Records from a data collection

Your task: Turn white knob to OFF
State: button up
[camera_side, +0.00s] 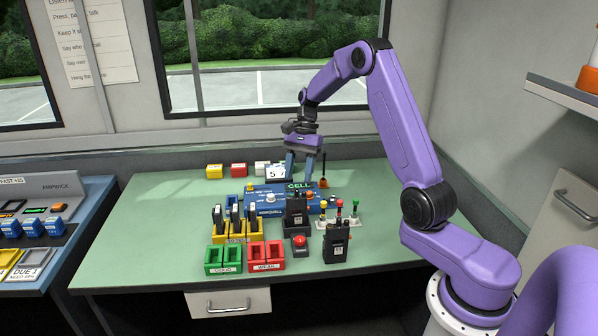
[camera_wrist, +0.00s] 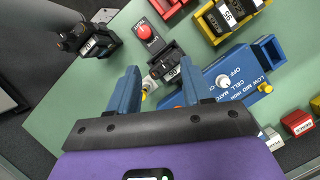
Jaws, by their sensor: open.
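The white knob (camera_side: 271,197) sits on top of a blue panel (camera_side: 259,207) on the green table. In the wrist view the white knob (camera_wrist: 222,81) is right of my fingers, near the printed words OFF and LOW MID HIGH. Its exact pointing is too small to read. My gripper (camera_side: 300,180) has blue fingers pointing down above the back of the panel, right of the knob in the side view. In the wrist view my gripper (camera_wrist: 160,78) is open, with its fingers apart and nothing held. It is apart from the knob.
A black radio (camera_side: 296,207) stands by the panel's right part, and another black radio (camera_side: 338,242) stands at front right. A red button (camera_side: 299,241), yellow holders (camera_side: 228,231), a green bin (camera_side: 223,258) and a red bin (camera_side: 265,256) are in front. The table's left side is clear.

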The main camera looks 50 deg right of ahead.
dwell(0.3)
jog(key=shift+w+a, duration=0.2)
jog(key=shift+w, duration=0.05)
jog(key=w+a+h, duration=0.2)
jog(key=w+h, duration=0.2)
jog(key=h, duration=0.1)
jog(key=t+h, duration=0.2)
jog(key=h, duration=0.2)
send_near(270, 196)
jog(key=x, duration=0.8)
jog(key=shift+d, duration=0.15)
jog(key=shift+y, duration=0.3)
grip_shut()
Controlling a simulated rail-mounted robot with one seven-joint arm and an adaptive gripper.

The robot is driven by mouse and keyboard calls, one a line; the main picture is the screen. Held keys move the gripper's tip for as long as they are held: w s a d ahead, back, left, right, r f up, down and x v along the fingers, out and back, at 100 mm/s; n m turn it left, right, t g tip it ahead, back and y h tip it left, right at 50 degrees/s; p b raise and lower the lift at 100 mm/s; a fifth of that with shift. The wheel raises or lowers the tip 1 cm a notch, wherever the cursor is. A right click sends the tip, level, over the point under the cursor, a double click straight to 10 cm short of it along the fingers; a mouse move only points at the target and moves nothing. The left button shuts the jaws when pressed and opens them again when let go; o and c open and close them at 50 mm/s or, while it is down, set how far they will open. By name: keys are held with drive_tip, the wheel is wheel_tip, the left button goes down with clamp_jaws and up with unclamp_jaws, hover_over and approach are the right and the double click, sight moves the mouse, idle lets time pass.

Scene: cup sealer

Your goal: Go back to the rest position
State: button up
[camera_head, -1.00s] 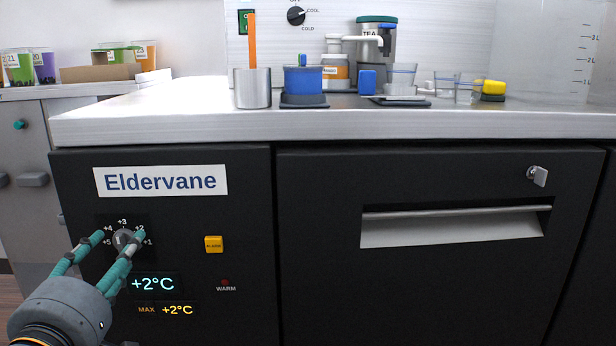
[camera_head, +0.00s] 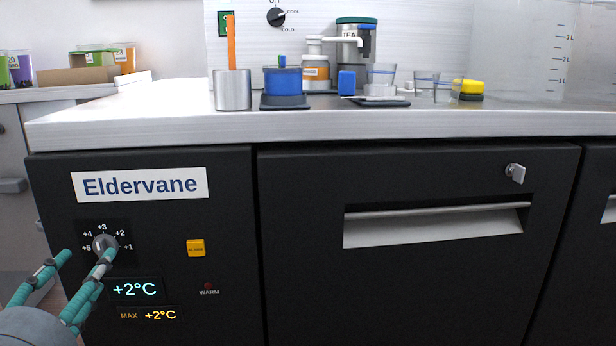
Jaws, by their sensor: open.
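My gripper (camera_head: 88,255) is at the lower left in the head view, in front of the dark cabinet panel. Its two teal fingers are spread apart with nothing between them. The grey dial (camera_head: 104,245), marked +1 to +5, is just beyond the right fingertip, which overlaps its lower edge in the picture. I cannot tell whether that fingertip touches it. Below the dial a display (camera_head: 135,290) reads +2°C, and a MAX display (camera_head: 160,315) also reads +2°C.
The counter (camera_head: 320,124) carries a steel cup (camera_head: 232,92) with an orange stick, a blue pot (camera_head: 283,82), a tea dispenser (camera_head: 356,60) and clear cups (camera_head: 425,85). A drawer handle (camera_head: 437,226) and a key (camera_head: 515,172) are on the front. An orange button (camera_head: 196,248) is right of the dial.

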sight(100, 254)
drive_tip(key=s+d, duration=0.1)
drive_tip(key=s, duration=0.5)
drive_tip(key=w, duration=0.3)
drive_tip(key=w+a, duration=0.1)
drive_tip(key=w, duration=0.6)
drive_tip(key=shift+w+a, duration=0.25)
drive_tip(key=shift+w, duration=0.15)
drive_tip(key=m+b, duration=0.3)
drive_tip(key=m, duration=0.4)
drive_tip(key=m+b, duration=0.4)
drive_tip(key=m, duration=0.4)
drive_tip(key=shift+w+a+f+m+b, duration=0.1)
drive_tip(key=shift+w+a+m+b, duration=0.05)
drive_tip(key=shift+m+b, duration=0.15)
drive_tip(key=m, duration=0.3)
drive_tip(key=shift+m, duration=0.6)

What the exercise asks :: Extract the lines exactly, please: the first line of the listing, the line with "Controlling a simulated", and every line between them, but no pictures.

Exercise result ::
Your task: Turn white knob to OFF
State: button up
[camera_side, +0.00s] 
[camera_wrist, +0.00s] 
Jaws, by their sensor: open.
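The white knob (camera_side: 271,197) sits on top of a blue panel (camera_side: 259,207) on the green table. In the wrist view the white knob (camera_wrist: 222,81) is right of my fingers, near the printed words OFF and LOW MID HIGH. Its exact pointing is too small to read. My gripper (camera_side: 300,180) has blue fingers pointing down above the back of the panel, right of the knob in the side view. In the wrist view my gripper (camera_wrist: 160,78) is open, with its fingers apart and nothing held. It is apart from the knob.
A black radio (camera_side: 296,207) stands by the panel's right part, and another black radio (camera_side: 338,242) stands at front right. A red button (camera_side: 299,241), yellow holders (camera_side: 228,231), a green bin (camera_side: 223,258) and a red bin (camera_side: 265,256) are in front. The table's left side is clear.

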The main camera looks 50 deg right of ahead.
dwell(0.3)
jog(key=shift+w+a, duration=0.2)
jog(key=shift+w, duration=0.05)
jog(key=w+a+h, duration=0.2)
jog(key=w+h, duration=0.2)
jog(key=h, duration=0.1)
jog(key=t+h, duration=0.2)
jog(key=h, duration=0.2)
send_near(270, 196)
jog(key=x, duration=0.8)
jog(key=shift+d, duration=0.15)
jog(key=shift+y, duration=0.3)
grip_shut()
Controlling a simulated rail-mounted robot with one seven-joint arm and an adaptive gripper.

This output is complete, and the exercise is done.